— BEGIN —
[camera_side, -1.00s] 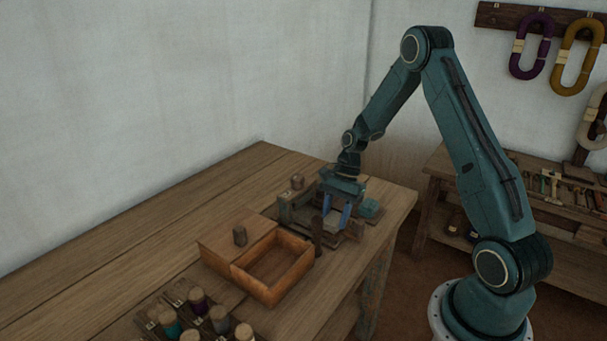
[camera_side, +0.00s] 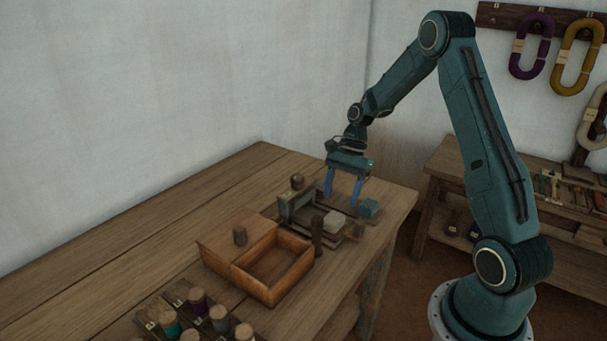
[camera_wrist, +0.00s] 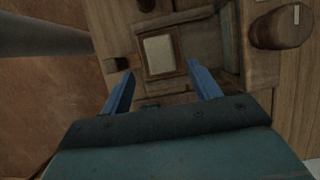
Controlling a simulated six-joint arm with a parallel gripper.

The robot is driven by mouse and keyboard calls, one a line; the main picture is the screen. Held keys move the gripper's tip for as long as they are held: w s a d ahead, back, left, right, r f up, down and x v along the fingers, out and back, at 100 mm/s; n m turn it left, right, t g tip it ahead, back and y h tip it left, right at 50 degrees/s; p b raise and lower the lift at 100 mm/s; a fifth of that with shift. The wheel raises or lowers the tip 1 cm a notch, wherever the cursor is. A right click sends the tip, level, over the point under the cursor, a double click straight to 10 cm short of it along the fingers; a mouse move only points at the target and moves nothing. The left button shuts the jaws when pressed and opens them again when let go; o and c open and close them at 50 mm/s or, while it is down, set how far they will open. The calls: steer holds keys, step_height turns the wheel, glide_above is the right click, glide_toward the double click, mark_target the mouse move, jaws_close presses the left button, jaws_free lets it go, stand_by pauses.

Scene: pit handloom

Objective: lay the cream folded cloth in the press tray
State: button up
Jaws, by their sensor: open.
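The cream folded cloth (camera_side: 334,221) is a small pale block among the wooden parts of the press, near the right end of the table. In the wrist view the cloth (camera_wrist: 159,56) lies flat inside the brown rim of the press tray (camera_wrist: 165,76), roughly square to it. My gripper (camera_side: 342,199) is raised above and behind the cloth in the side view, with its blue fingers apart and nothing between them. In the wrist view my gripper (camera_wrist: 159,69) has a finger to each side of the tray, clear of the cloth.
A dark upright post (camera_side: 317,236) stands left of the cloth. An open wooden box (camera_side: 288,285) and several capped spools (camera_side: 219,319) are nearer the camera. The table's back left is bare.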

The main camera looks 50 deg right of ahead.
— END —
WHAT TO PRODUCE>
Make an exact copy of the lines from the one that contains "[camera_wrist, +0.00s]" through the one that contains "Controlling a simulated", both included, and no other lines. Pictures are skipped.

WORKED ANSWER>
[camera_wrist, +0.00s] 
Controlling a simulated six-joint arm with a parallel gripper.

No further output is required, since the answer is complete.